January 17, 2014 (JUBA) - South Sudan’s defence minister said on Friday that his government may ask Sudan for military assistance if the current conflict threatens the young nation’s oil fields, Reuters reported.
- South Sudan’s Defence Minister Kuol Manyang Juuk, poses for a photo after a cabinet meeting in Juba January 17, 2014 (Photo Reuters/Andreea Campeanu)
Following president Omer Hassan al-Bashir’s visit to Juba on 6 January, Sudan’s foreign minister claimed that a joint force of the Sudan Armed Forces (SAF) and South Sudan’s army (SPLA) had been discussed, but this was strongly denied by Juba at the time.
"Until now we have not asked the Sudan government to send in their forces" to protect South Sudan’s oil fields, the minister said.
"Should there be a threat, anything threatening the oil field, definitely the government of South Sudan may ask the Sudan government to come in and support," he added.
Many members of staff at the oil fields have been evacuated since the fighting began and production has slipped from 245,000 barrels per day down to 200,000 bpd, leading to Juba asking Khartoum for engineers to address the decline and ensure production continues.
When the South seceded from Sudan in 2011 following decades of civil war, it took with it 75% of production, but still relies on its northern neighbour to export its crude.
UGANDAN MILITARY INTERVENTION
Also on Friday, The Citizen newspaper minister published a statement from defence minister admitting for the first time that Ugandan troops were helping the SPLA fight the rebellion as part of a memorandum of understanding with Kampala.
Both Juba and Kampala had originally denied that Ugandan troops were involved in offensive operations against the rebels, who are a mixture of defected soldiers and other armed groups.
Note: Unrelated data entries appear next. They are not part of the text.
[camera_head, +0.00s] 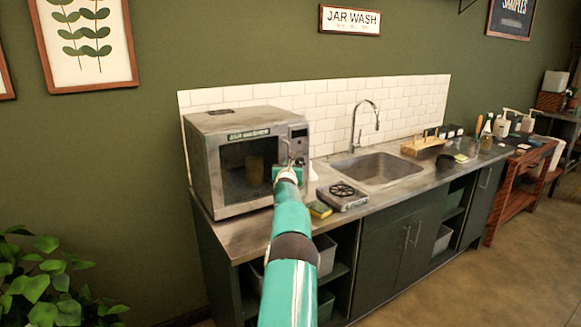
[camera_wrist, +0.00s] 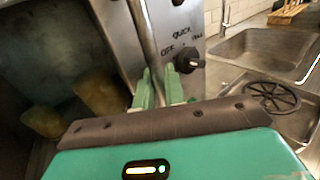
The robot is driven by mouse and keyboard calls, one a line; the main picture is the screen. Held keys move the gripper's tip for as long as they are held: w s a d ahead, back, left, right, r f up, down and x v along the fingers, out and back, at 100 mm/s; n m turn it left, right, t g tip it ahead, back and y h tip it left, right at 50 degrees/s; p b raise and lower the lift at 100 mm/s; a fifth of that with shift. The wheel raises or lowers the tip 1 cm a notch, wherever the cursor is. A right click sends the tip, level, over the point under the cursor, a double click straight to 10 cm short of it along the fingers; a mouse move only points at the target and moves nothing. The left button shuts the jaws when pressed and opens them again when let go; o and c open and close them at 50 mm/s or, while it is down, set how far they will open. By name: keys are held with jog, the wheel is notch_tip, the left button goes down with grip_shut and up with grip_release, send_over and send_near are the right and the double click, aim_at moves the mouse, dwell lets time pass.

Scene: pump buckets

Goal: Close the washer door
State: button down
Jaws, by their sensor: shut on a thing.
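The grey metal jar washer (camera_head: 215,125) stands on the left end of the counter. Its door (camera_head: 226,182) has a dark window and looks flush or nearly flush with the front; I cannot tell if it is latched. Yellowish jars (camera_wrist: 95,90) show behind the dark glass. My gripper (camera_head: 289,166) is at the door's right edge, partly hidden by my arm in the head view. In the wrist view, my green fingers (camera_wrist: 160,88) are shut on the upright metal door handle (camera_wrist: 142,32), left of the control panel (camera_wrist: 188,35) with its dark knob (camera_wrist: 189,60).
A small square device with a round black grate (camera_head: 342,193) and a sponge (camera_head: 320,209) lie on the counter right of the washer. The sink (camera_head: 385,170) and faucet (camera_head: 356,125) are farther right. Shelves with bins (camera_head: 325,255) are below. A plant (camera_head: 55,275) stands at lower left.

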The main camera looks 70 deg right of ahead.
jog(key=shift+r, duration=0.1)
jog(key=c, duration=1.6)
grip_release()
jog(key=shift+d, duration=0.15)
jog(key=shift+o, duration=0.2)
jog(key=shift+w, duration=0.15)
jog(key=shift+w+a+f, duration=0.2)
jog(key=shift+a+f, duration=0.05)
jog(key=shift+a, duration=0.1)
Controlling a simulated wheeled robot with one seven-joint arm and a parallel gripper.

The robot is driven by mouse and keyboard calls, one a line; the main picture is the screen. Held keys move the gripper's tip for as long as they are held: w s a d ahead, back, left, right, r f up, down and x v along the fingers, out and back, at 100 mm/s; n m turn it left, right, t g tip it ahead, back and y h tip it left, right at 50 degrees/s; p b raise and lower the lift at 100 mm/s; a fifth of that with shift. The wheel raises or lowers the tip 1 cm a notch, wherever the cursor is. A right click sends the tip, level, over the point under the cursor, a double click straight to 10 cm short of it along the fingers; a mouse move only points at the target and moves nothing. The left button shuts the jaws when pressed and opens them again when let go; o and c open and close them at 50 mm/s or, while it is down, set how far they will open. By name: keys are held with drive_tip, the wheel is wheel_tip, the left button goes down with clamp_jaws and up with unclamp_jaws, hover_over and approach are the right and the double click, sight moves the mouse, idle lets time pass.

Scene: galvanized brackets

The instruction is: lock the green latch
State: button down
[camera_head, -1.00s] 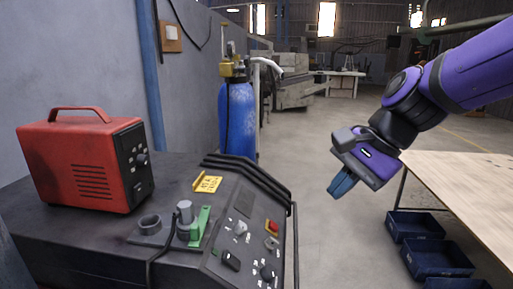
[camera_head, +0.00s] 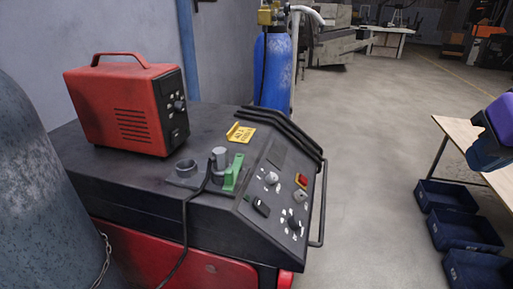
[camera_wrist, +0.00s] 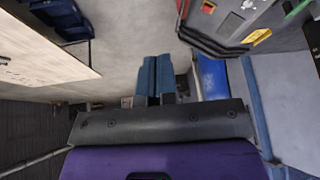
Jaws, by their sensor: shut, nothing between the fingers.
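In the wrist view my gripper (camera_wrist: 156,62) shows two blue fingers side by side, shut and empty, over open floor. In the head view only part of my arm shows at the right edge, well apart from the latch. The latch is not clear in the wrist view.
A red box with a handle (camera_head: 125,105) stands on the machine. A blue cylinder (camera_head: 272,72) is behind, a grey tank (camera_head: 40,190) at left, a wooden table (camera_head: 465,140) and blue bins (camera_head: 463,232) at right.

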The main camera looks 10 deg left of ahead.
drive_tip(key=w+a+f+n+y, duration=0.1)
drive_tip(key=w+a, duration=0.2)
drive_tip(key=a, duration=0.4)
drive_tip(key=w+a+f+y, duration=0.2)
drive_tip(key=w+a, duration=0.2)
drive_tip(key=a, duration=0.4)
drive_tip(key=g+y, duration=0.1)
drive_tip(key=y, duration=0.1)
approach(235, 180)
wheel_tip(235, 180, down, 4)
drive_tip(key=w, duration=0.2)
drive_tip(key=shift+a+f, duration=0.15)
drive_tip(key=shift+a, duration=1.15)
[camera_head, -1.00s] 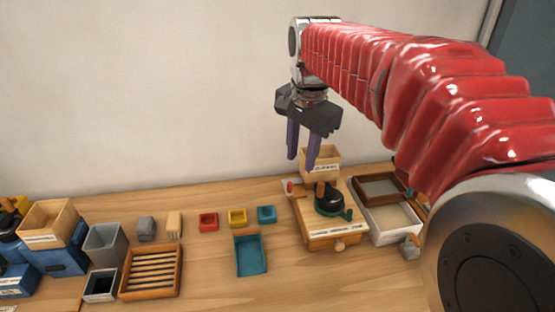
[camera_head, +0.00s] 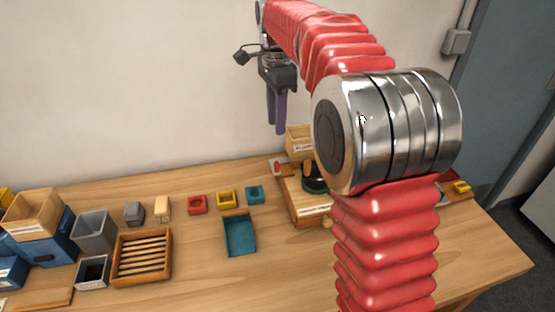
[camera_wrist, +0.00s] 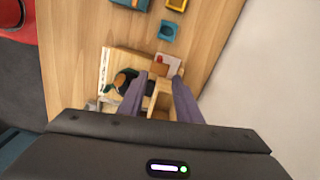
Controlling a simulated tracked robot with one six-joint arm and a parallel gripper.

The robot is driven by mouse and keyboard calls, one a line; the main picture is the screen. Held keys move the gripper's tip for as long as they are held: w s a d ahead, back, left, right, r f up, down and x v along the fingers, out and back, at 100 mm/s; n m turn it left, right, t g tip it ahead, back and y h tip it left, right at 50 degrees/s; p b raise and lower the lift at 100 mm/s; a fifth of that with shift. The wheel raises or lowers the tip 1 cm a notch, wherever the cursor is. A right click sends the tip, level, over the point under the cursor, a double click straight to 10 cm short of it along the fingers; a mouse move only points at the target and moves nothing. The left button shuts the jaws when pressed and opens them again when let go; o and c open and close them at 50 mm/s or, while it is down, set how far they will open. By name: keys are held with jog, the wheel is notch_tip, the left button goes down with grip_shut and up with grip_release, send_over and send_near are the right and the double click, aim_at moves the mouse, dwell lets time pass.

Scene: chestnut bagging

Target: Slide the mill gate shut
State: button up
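The mill (camera_head: 313,180) is a dark round body with a green part on a wooden base box (camera_head: 306,207), partly hidden behind my arm in the head view. A small white piece with a red knob (camera_head: 277,168) sits at its left; it may be the gate, but I cannot tell how far it is slid. The mill (camera_wrist: 125,82) and the red-knobbed piece (camera_wrist: 165,62) also show in the wrist view. My gripper (camera_head: 275,130) hangs above with its purple fingers down. In the wrist view my gripper (camera_wrist: 160,82) is open and empty, above a wooden hopper box (camera_wrist: 161,100).
Red (camera_head: 197,204), yellow (camera_head: 226,200) and teal (camera_head: 254,194) small trays lie left of the mill, with a larger teal tray (camera_head: 239,235) in front. A slatted wooden rack (camera_head: 142,257) and grey bin (camera_head: 94,231) stand further left. The wall (camera_head: 120,80) is behind.

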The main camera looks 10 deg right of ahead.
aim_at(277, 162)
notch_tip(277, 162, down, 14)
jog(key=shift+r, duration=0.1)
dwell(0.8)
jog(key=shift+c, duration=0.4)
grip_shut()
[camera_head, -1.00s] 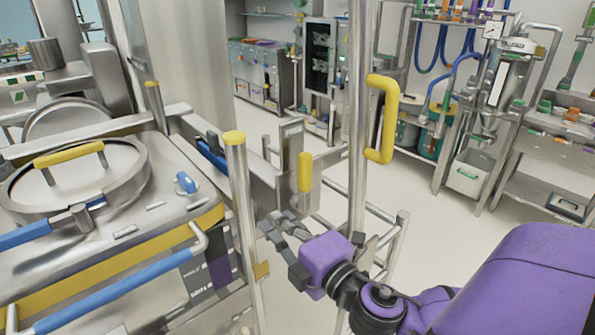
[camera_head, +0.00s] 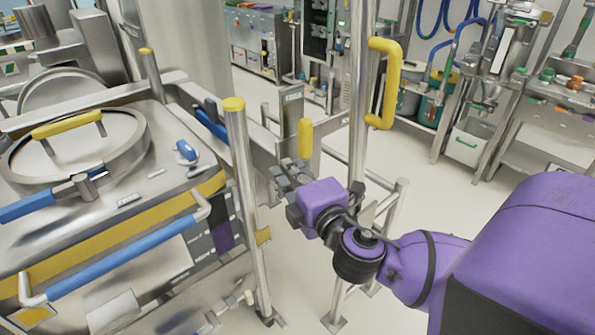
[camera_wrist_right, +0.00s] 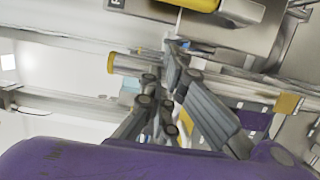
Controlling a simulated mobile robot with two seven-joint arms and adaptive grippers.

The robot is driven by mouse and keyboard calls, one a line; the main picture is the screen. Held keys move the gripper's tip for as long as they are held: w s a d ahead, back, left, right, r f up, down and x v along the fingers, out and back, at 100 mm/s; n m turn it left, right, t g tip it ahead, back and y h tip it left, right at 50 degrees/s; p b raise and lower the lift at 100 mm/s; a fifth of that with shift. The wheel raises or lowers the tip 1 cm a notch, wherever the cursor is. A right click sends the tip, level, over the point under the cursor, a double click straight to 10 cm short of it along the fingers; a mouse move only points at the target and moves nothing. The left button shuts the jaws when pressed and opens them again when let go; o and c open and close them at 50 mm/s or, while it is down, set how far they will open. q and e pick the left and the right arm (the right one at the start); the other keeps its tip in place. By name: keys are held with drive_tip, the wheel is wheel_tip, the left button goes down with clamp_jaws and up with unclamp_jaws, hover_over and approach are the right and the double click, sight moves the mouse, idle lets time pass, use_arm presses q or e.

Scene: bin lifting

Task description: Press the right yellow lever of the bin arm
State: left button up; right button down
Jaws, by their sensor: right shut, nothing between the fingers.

The rebels in Jonglei have accused Uganda’s air force of carrying out attacks on their positions using helicopter gunships. The willingness of Uganda’s President Museveni to intervene in South Sudan’s five-week-old conflict has raised fears that other regional players may become involved militarily.
Despite Uganda being a leading player in the East African regional body that is mediating between the two sides in Addis Ababa, Museveni has threatened the rebels led by South Sudan’s former Vice President Riek Machar with "defeat".
Defense minister Juuk, said in the statement that he was "appreciative of the Uganda parliament for approving the presence of its army in our country."
He added that the presence of Ugandan troops (UPDF) was agreed as part of a "memorandum of understanding between the two countries to support the Sudan People’s Liberation Army against the rebels and help in securing the capital Juba."
Juuk, who is a close ally of President Salva Kiir, said that the government expects more UPDF soldiers to be deployed in South Sudan.
The defence minister is the most senior government official to confirm that the Ugandan troops have been deployed not just to secure the capital Juba and key infrastructure such as the airport, but also to help the SPLA fight the rebellion.
The official said the deployment of the foreign forces was to help in the restoration of order, stressing that he would not also accept anybody to destroy what the administration had built.
"The independence of this country was gained after million lives were lost and we will [not] accept some people to take us back gain. If some people feel no shame in destroying what we have built, I will personally not accept the gains we made to be destroyed. I will not shy away from protecting what we have built", he warned.
Delegations representing the two sides have been in Addis Ababa to negotiate a ceasefire deal since the start of the month. One of the key rebel demands is that the Ugandan troops deployed in South Sudan cease supporting the SPLA’s combat operations.
Minister Juuk further told Reuters that the rebels, who are led by Machar, do not have adequate control over their fighters to make any ceasefire viable.
Negotiations have been ongoing since the beginning of January to end the conflict that began after members of the Presidential Guard clashed on the night of December 15. Since then significant parts of the army have defected in Jonglei, Unity and Upper Nile states.
Juuk said that fighting over Bor - the capital of Jonglei state - and Bentiu - the capital of Unity state was ongoing. The SPLA said on Friday that it is launching a counter-offensive to retake Malakal, the capital of Upper Nile state from the rebels.
Revenues from the oil fields in Unity and Upper Nile provide the Juba government with over 90% of its income. Sudan also relies upon the transit fees the south pays to export its crude to international markets through its pipelines and refineries.
South Sudan’s defence minister told Reuters that Machar, who is leading the rebellion against President Salva Kiir’s government has used, Dak Kueth, a spiritual leader from Jonglei state to encourage people to fight.
Juuk, a former governor of Jonglei state, said that Machar, who Kiir sacked in July, "is not in control of these people. So even if a peace agreement is signed, or cessation of hostilities, these people who are not under the control of Machar will continue creating insecurity for the people and government."
"We cannot make a unilateral ceasefire" Juuk said, because the rebels "are attacking the civil population and government positions."
According to the United Nations, about half a million people have been displaced by the conflict and over 1,000 people killed. The International Crisis Group think tank estimates that the number of dead could be close to 10,000.
Both sides have committed "mass atrocities" according to the UN and a recent report released by the US-based Human Rights Watch.